§ MATERIAL SHOWN:
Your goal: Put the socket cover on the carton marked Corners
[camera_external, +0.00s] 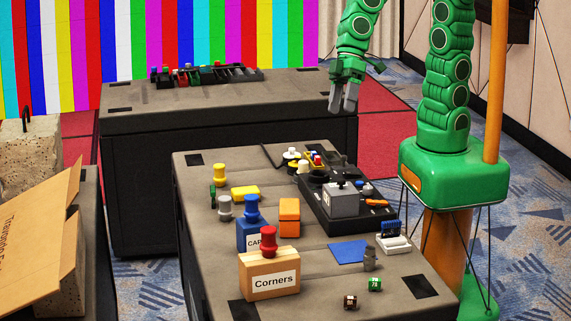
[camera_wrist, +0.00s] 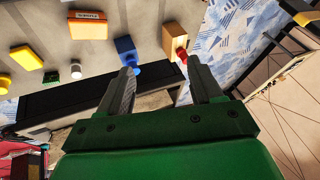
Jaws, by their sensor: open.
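The carton marked Corners (camera_external: 273,281), tan with a white label, stands at the front of the near black case, with a red knob-shaped piece (camera_external: 269,243) on top. In the wrist view the carton (camera_wrist: 173,37) lies beyond the fingers. I cannot tell for sure which piece is the socket cover; small candidates lie about, such as a white piece with a blue part (camera_external: 393,240) at the right. My gripper (camera_external: 344,103) is open and empty, high above the back of the near case; its fingers (camera_wrist: 160,72) show apart in the wrist view.
Beside the Corners carton stand a blue carton (camera_external: 250,232) with a blue knob and an orange box (camera_external: 289,217). A black control panel (camera_external: 350,211) fills the case's right side. Yellow (camera_external: 220,172) and grey (camera_external: 225,207) knobs stand left. A blue flat square (camera_external: 348,251) lies front right.

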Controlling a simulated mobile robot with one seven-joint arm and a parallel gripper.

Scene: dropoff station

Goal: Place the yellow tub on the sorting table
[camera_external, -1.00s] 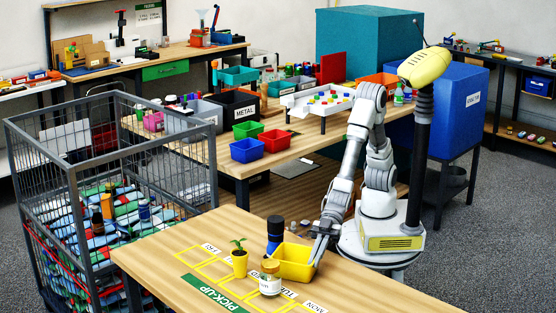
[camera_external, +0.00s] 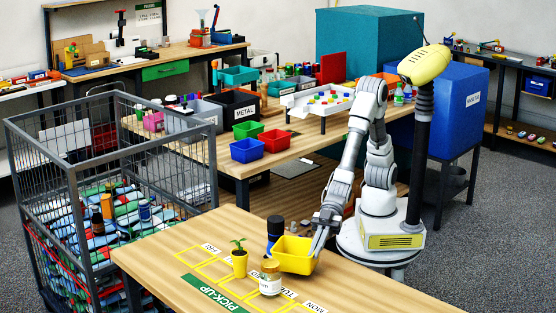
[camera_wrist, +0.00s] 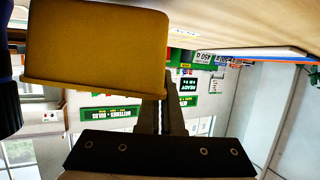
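The yellow tub (camera_external: 294,257) is a small open box at the pick-up table's far edge. It looks slightly tilted and a little above the tabletop. My gripper (camera_external: 318,245) is shut on its right wall. In the wrist view the tub (camera_wrist: 95,45) fills the upper left, with the gripper fingers (camera_wrist: 160,112) against its edge; the exact grip is partly hidden. The sorting table appears to be the wooden table (camera_external: 284,149) behind, with bins on it.
On the pick-up table (camera_external: 350,290), a dark bottle (camera_external: 275,230), a potted plant (camera_external: 239,262) and a jar (camera_external: 270,278) stand close to the tub. On the table behind are blue (camera_external: 247,150), red (camera_external: 274,142) and green (camera_external: 248,130) bins and a white tray (camera_external: 315,102). A wire cage (camera_external: 70,200) stands left.

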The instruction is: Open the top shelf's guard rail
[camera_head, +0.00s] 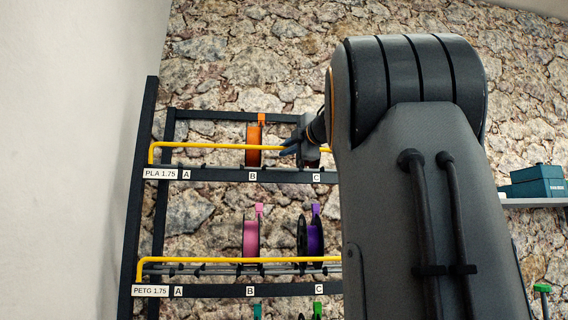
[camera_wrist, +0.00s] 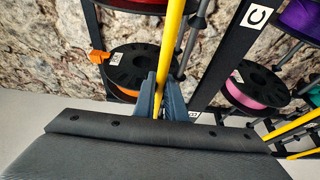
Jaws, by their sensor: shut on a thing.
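The top shelf's guard rail (camera_head: 200,145) is a yellow bar across the front of the upper shelf, above the label PLA 1.75. Its left end bends down toward the shelf's front beam (camera_head: 220,174). My gripper (camera_head: 286,149) is at the rail, right of the orange spool (camera_head: 253,146). In the wrist view the blue-grey fingers (camera_wrist: 160,98) are shut on the yellow rail (camera_wrist: 172,45), one on each side. The black spool with orange filament (camera_wrist: 131,68) is just behind the fingers. My arm hides the rail's right end in the head view.
The lower shelf has its own yellow rail (camera_head: 220,260), with a pink spool (camera_head: 250,238) and a purple spool (camera_head: 314,236) behind it. A dark rack post (camera_head: 141,190) stands at the left. Teal boxes (camera_head: 538,182) sit on a grey shelf at the right.

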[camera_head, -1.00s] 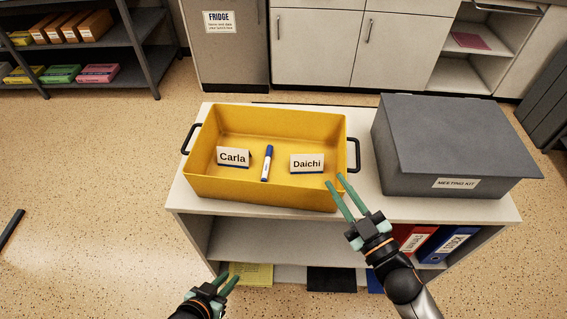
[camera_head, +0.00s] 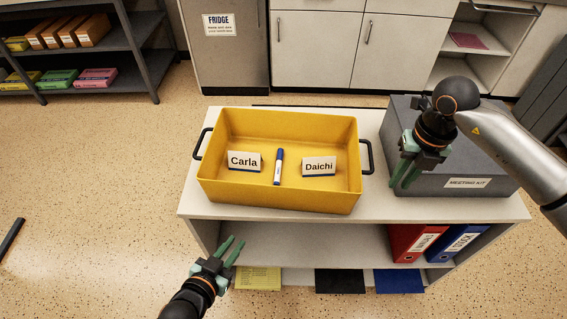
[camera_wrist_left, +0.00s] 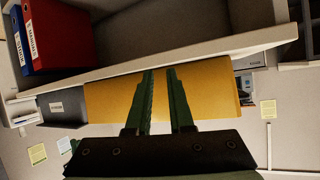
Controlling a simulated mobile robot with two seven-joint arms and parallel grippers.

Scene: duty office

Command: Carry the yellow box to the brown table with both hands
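The yellow box (camera_head: 278,197) stands level on a light-topped cabinet (camera_head: 190,205), with a black handle at its left end (camera_head: 199,143) and another at its right end (camera_head: 368,157). My left gripper (camera_head: 237,240) is open and empty, low in front of the cabinet and apart from the box. In the left wrist view the yellow box (camera_wrist_left: 210,95) shows behind its two green fingers (camera_wrist_left: 162,75). My right gripper (camera_head: 402,186) is open and empty, in front of the grey case and right of the box's right handle, apart from the handle. No brown table is in view.
The box holds a Carla card (camera_head: 244,161), a Daichi card (camera_head: 319,166) and a marker (camera_head: 279,166). The grey case (camera_head: 455,150) stands close to the right. Binders (camera_head: 413,240) fill the lower shelf's right end.

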§ PROBLEM TO WORK ON:
Every record above should come back exactly, but without its pictures.

§ EXERCISE SOLUTION:
Your goal: Put the socket cover on the carton marked Corners
[camera_external, +0.00s] 
[camera_wrist, +0.00s] 
Jaws, by their sensor: open.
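The carton marked Corners (camera_external: 273,281), tan with a white label, stands at the front of the near black case, with a red knob-shaped piece (camera_external: 269,243) on top. In the wrist view the carton (camera_wrist: 173,37) lies beyond the fingers. I cannot tell for sure which piece is the socket cover; small candidates lie about, such as a white piece with a blue part (camera_external: 393,240) at the right. My gripper (camera_external: 344,103) is open and empty, high above the back of the near case; its fingers (camera_wrist: 160,72) show apart in the wrist view.
Beside the Corners carton stand a blue carton (camera_external: 250,232) with a blue knob and an orange box (camera_external: 289,217). A black control panel (camera_external: 350,211) fills the case's right side. Yellow (camera_external: 220,172) and grey (camera_external: 225,207) knobs stand left. A blue flat square (camera_external: 348,251) lies front right.

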Controlling a simulated mobile robot with one seven-joint arm and a parallel gripper.

Scene: dropoff station

Goal: Place the yellow tub on the sorting table
[camera_external, -1.00s] 
[camera_external, +0.00s] 
[camera_wrist, +0.00s] 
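The yellow tub (camera_external: 294,257) is a small open box at the pick-up table's far edge. It looks slightly tilted and a little above the tabletop. My gripper (camera_external: 318,245) is shut on its right wall. In the wrist view the tub (camera_wrist: 95,45) fills the upper left, with the gripper fingers (camera_wrist: 160,112) against its edge; the exact grip is partly hidden. The sorting table appears to be the wooden table (camera_external: 284,149) behind, with bins on it.
On the pick-up table (camera_external: 350,290), a dark bottle (camera_external: 275,230), a potted plant (camera_external: 239,262) and a jar (camera_external: 270,278) stand close to the tub. On the table behind are blue (camera_external: 247,150), red (camera_external: 274,142) and green (camera_external: 248,130) bins and a white tray (camera_external: 315,102). A wire cage (camera_external: 70,200) stands left.

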The instruction is: Open the top shelf's guard rail
[camera_head, +0.00s] 
[camera_wrist, +0.00s] 
Jaws, by their sensor: shut on a thing.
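The top shelf's guard rail (camera_head: 200,145) is a yellow bar across the front of the upper shelf, above the label PLA 1.75. Its left end bends down toward the shelf's front beam (camera_head: 220,174). My gripper (camera_head: 286,149) is at the rail, right of the orange spool (camera_head: 253,146). In the wrist view the blue-grey fingers (camera_wrist: 160,98) are shut on the yellow rail (camera_wrist: 172,45), one on each side. The black spool with orange filament (camera_wrist: 131,68) is just behind the fingers. My arm hides the rail's right end in the head view.
The lower shelf has its own yellow rail (camera_head: 220,260), with a pink spool (camera_head: 250,238) and a purple spool (camera_head: 314,236) behind it. A dark rack post (camera_head: 141,190) stands at the left. Teal boxes (camera_head: 538,182) sit on a grey shelf at the right.

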[camera_head, -1.00s] 
[camera_head, +0.00s] 
[camera_wrist_left, +0.00s] 
Controlling a simulated mobile robot with two seven-joint arms and parallel grippers.

Scene: duty office

Command: Carry the yellow box to the brown table with both hands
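The yellow box (camera_head: 278,197) stands level on a light-topped cabinet (camera_head: 190,205), with a black handle at its left end (camera_head: 199,143) and another at its right end (camera_head: 368,157). My left gripper (camera_head: 237,240) is open and empty, low in front of the cabinet and apart from the box. In the left wrist view the yellow box (camera_wrist_left: 210,95) shows behind its two green fingers (camera_wrist_left: 162,75). My right gripper (camera_head: 402,186) is open and empty, in front of the grey case and right of the box's right handle, apart from the handle. No brown table is in view.
The box holds a Carla card (camera_head: 244,161), a Daichi card (camera_head: 319,166) and a marker (camera_head: 279,166). The grey case (camera_head: 455,150) stands close to the right. Binders (camera_head: 413,240) fill the lower shelf's right end.

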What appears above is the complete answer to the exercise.